4. Section 11(1) requires a creditor to furnish with the statement mentioned in Section 10(1) full particulars of all debts owed to him by the applicant and to produce all documents, including entries in books of account on which the creditor relies to support his claim, together with a true copy of every such document. If a creditor does not produce the documents required to be produced by him under Sub-section (1), the documents cannot by virtue of Sub-section (3) be produced in evidence against the debtor in any suit brought by the creditor or by any person claiming under him for the recovery of the debt. The Board is given power to excuse for valid reasons any default or delay in producing documents and to grant reasonable time for their production, but failure to comply with Section 11(1) does not empower the Board to declare the debt discharged. The only penalty is that stated in Sub-section (3). If a creditor fails to prove the debt claimed to be owing to him the Board may decide the matter under Section 12. In the present case there is no question of the petitioner having failed to prove the debts owing to him, at any rate, so far as the debts due on the two bonds are concerned, because the second respondent admitted in his petition that they were due and owing to the petitioner. The Board's order of the 4th February, being an unlawful order, we should not have hesitated to grant the present application if the matter rested there; but it does not rest there and it is necessary to examine in detail the subsequent events.
5. On the 17th February, 1940, the petitioner applied to the Board to review its order of the 4th of that month. This application must be deemed to have been made under the provisions of Section 23 of the Act and not under Section 10(3), because the latter section obviously does not apply.

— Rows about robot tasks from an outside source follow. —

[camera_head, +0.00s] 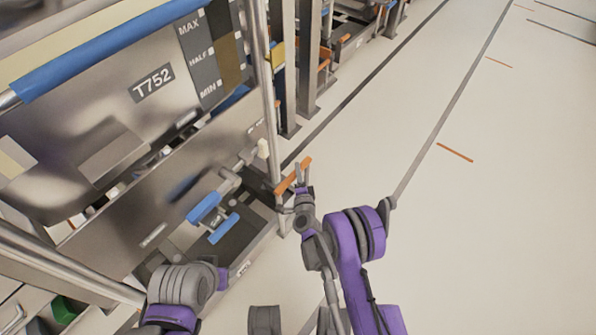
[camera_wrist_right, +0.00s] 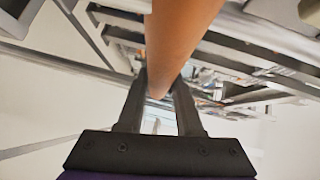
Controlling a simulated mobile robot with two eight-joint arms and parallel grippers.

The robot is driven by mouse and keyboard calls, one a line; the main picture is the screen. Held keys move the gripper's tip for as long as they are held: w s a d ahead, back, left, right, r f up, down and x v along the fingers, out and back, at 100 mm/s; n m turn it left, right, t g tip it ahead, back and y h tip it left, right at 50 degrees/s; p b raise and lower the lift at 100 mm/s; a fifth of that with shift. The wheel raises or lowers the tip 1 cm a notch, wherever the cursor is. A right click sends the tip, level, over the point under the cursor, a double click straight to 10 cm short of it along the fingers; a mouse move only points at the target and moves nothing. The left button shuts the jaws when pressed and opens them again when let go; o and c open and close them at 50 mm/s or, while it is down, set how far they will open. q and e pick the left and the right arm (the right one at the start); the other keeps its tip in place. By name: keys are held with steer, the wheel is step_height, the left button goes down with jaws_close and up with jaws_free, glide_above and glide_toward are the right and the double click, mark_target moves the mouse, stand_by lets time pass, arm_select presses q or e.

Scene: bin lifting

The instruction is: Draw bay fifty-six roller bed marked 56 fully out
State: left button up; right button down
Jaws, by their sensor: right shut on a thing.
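An orange handle (camera_head: 294,174) sticks out at the rack's front corner. My right gripper (camera_head: 301,178) is shut on it. In the right wrist view the orange handle (camera_wrist_right: 178,45) runs between the two dark fingers (camera_wrist_right: 160,100). A low bed with a dark surface and a pale front rail (camera_head: 255,250) lies at the foot of the rack. A small label on that rail is too small to read, so I cannot tell whether it says 56.
A metal bin marked T752 (camera_head: 140,70) stands in the rack on the left, with a blue bar (camera_head: 105,50) on top. A blue part (camera_head: 222,228) sits low under it. Rack posts (camera_head: 283,70) rise beyond the handle. The floor on the right is clear.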

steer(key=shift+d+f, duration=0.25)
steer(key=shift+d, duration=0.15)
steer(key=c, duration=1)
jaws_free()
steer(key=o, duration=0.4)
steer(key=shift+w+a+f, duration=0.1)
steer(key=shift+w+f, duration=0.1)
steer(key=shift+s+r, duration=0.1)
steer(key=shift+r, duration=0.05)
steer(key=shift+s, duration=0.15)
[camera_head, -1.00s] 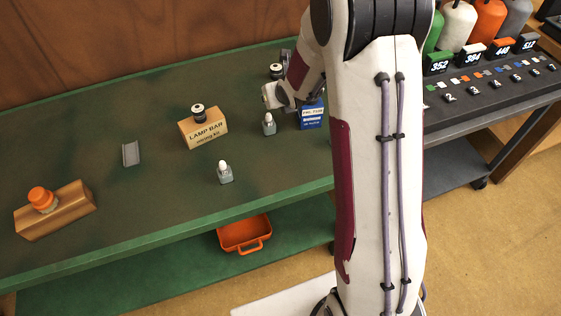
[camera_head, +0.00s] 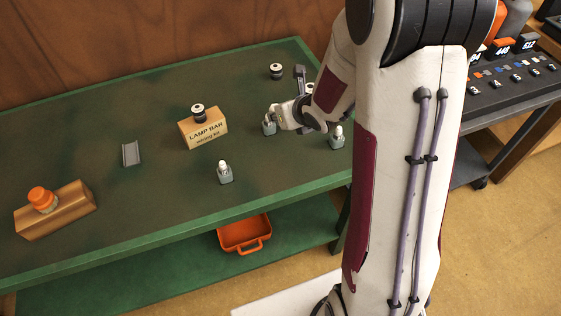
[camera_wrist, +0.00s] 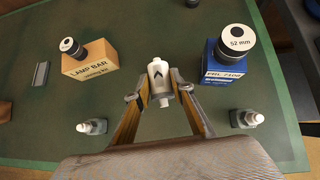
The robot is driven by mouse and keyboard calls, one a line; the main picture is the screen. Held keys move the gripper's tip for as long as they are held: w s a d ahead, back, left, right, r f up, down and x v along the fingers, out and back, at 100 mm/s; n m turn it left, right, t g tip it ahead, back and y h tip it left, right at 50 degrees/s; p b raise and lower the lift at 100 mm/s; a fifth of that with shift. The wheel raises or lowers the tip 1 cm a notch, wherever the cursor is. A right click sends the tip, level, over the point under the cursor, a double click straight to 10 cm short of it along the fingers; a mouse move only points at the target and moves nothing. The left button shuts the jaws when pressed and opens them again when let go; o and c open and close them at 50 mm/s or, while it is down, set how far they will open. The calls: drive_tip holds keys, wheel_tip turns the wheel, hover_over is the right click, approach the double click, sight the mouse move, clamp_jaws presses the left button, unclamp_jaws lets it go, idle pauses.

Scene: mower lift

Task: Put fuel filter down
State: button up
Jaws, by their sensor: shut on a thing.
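The fuel filter (camera_wrist: 158,75) is a white cylinder with a black arrow mark and a narrower white lower end. It stands roughly upright between the fingertips of my gripper (camera_wrist: 156,90) in the wrist view, and the gripper is shut on it.
Other white-topped grey pieces stand at the front (camera_head: 224,173) and right (camera_head: 337,138). The lamp bar box (camera_head: 205,132) bears a black-and-white cylinder. A blue box (camera_wrist: 222,72) bears a 52 mm cylinder. The bench (camera_head: 110,185) is clear between the grey channel and the front piece.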

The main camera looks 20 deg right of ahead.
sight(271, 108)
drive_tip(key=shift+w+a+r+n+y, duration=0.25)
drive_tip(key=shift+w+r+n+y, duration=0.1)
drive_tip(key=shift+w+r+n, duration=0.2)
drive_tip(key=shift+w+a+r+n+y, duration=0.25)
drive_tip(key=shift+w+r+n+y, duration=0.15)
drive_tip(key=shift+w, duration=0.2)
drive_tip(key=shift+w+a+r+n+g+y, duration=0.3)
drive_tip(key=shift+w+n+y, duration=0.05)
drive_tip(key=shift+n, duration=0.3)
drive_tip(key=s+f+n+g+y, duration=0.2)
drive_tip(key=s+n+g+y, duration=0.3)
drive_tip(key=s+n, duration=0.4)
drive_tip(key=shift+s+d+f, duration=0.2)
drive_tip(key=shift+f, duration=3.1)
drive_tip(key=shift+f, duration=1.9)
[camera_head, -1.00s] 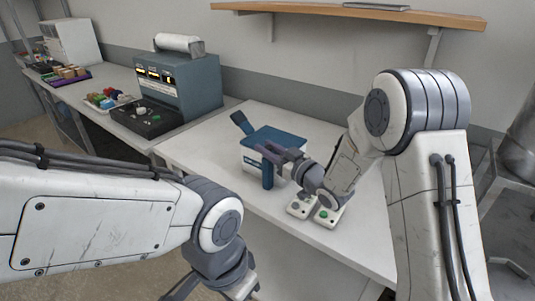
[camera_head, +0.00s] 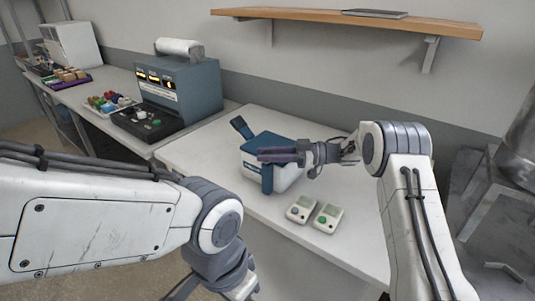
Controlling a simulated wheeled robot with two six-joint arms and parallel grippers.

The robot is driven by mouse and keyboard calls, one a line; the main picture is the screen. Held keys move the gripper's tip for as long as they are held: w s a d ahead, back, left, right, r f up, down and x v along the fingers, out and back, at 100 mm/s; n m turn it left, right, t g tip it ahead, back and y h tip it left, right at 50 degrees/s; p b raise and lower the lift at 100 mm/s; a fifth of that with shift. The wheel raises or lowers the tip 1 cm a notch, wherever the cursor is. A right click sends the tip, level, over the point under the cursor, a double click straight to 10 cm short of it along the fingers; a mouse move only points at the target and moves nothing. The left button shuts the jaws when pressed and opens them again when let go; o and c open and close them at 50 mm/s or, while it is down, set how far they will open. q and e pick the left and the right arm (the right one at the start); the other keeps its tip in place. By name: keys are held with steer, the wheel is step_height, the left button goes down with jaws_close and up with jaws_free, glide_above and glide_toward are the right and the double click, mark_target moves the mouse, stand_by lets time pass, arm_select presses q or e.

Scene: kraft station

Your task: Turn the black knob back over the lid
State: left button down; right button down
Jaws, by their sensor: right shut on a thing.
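A white box with a blue lid (camera_head: 265,142) stands on the white table. A dark blue lever (camera_head: 242,128) sticks up at its back left, and a blue strap (camera_head: 267,180) runs down its front. My right gripper (camera_head: 265,155) reaches in from the right, level, with its dark fingers over the front of the lid. It is shut on a thing at the lid, seemingly the black knob, which the fingers hide. My left gripper (camera_head: 212,288) hangs at the bottom edge, partly cut off, its fingers apart and empty, away from the box.
Two small white button boxes (camera_head: 327,217) (camera_head: 301,209) stand in front of the box. A blue-grey machine (camera_head: 180,85) stands on the left bench beside a tray of coloured pieces (camera_head: 110,100). A wooden shelf (camera_head: 345,20) hangs above. The table's back right is clear.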

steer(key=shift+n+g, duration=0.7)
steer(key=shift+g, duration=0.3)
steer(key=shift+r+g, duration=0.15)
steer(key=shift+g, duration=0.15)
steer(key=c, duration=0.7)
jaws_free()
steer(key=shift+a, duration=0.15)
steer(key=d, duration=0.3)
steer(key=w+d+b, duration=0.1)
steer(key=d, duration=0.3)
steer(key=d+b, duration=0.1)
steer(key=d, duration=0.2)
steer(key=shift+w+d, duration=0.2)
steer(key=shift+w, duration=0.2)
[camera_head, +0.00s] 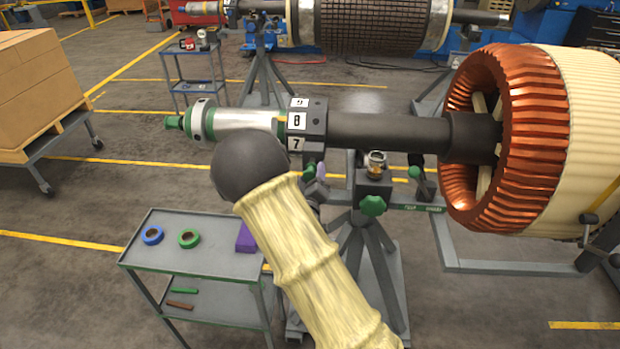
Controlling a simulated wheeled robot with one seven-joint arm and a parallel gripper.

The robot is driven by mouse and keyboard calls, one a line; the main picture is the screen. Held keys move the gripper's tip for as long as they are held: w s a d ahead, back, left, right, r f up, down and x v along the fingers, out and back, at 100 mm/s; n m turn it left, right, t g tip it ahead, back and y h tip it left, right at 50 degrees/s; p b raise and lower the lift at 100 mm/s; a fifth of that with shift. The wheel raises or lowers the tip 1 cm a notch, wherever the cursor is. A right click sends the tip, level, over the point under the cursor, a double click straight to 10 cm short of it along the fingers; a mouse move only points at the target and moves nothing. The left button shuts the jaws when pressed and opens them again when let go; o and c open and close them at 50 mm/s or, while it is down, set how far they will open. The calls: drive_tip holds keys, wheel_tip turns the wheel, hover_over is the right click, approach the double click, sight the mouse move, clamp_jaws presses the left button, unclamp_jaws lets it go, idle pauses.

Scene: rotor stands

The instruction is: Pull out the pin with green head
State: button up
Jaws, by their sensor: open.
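A green knob-like head (373,205) shows on the front of the rotor stand (375,185), below the dark shaft. A smaller green piece (414,173) shows on the stand to its right, and another (309,173) to its left, beside my arm. I cannot tell for sure which of these is the pin's head. My arm, in a pale yellow sleeve, rises from the bottom to a dark round joint. My gripper (318,183) shows only in part as small grey and purple pieces right of that joint, left of the green knob. It is open, with nothing seen between its fingers.
A grey cart (190,222) at lower left carries blue and green tape rolls and a purple block. The dark shaft (390,131) runs above the stand to a large copper-wound rotor (515,130) at right. A pallet of boxes (40,75) stands at left.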

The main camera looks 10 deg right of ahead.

Section 23 says that a Board may on application from any interested person or on its own motion review an order passed by it and pass such order in reference to the application as it thinks fit, but no order is to be varied or reversed unless notice has first been given to all interested persons to appear and be heard in support of the order sought to be reviewed. On receipt of this petition the Board fixed the 26th March, 1940, for its hearing. Notice of the petition was sent to the second respondent by registered post, but the postal authorities were unable to find that respondent. On the date fixed for hearing the petitioner appeared, but as the second respondent had not been served, the Board ordered that fresh notice should be issued to him. The petitioner was required to provide the requisite stamp for service of notice by registered post. The hearing was then adjourned to the 23rd April, 1940. The petitioner paid the postage and the notice was apparently sent by registered post, because on the 23rd April, 1940, the Chairman of the Board made a note in the record which indicates that the debtor was served, but that the postal acknowledgment had not then been received. In these circumstances he granted another adjournment; on this occasion to the 5th May, 1940. On that date the Chairman of the Board recorded the following order:
Both parties absent. Creditor has not produced postal cover to send notice to the debtor. This petition for revival of the debt is therefore dismissed.
6. It would appear that the word 'cover' is a mistake for 'acknowledgment.'
7. The petitioner was in fault when he failed to attend on the date when the last-mentioned order was passed, because to his knowledge the proceedings had been adjourned to that date. The question then is whether the Board should have refused the relief asked for because of the petitioner's failure to prosecute his application for review with due diligence. The explanation, for the petitioner's absence on the 5th May, 1940, is that the postal acknowledgment had not been received on that date. Be that as it may, the fact remains that the petitioner should have appeared and his failure to do so has certainly prejudiced his position. But after careful consideration, we have come to the conclusion that his fault here is not sufficient to deprive him of all remedy for the injustice done to him by the Board in declaring his debts discharged under Section 10(2) of the Act.
8. While the Court will not issue a writ of certiorari when another remedy remains open to the petitioner, it must be a suitable remedy. As was pointed out by the Privy Council in Besant v. Advocate-General of Madras (1919) 37 M.L.J. 139 : I.L.R. 43 Mad. 146 : L.R. 46 IndAp 176 , certiorari according to the English rule is only to be granted where no other suitable remedy exists. Now, can it be said that by giving a person aggrieved by an order of a Debt Conciliation Board the right to apply for a review under Section 23, there is a suitable remedy for an unlawful order? We have no hesitation in holding that Section 23 does not provide a suitable remedy. It merely gives the right of applying to the tribunal which has passed a wrong order to change its mind. If Section 23 were regarded as providing a suitable remedy, it would mean that the Court could not issue a writ until the aggrieved person had filed a formal application for review. We consider that where a Debt Conciliation Board has acted in abuse of its powers the aggrieved person should not be compelled to apply for review. Moreover, there is the further factor that it is not obligatory on the person to apply for review if he is aggrieved. The petitioner here did apply for review, but did not do what the Board required him to do in connection with his application, namely to appear on the 5th May, 1940. As we have already indicated that is not sufficient in our opinion to deprive him of all remedy. If the Court does not interfere here, it means that the petitioner loses money which the second respondent admittedly owes him and he loses It because he failed to appear on one occasion in proceedings which were not really necessary. If the Court deprives him of all remedy in these circumstances, we think it would be doing the petitioner grave injustice. For these reasons we quash the orders of the 4th February and 5th May, 1940 and direct the Board to restore the petition and proceed with the case according to law.
9. As this application has been strenuously opposed by the second respondent, the petitioner is entitled to his costs.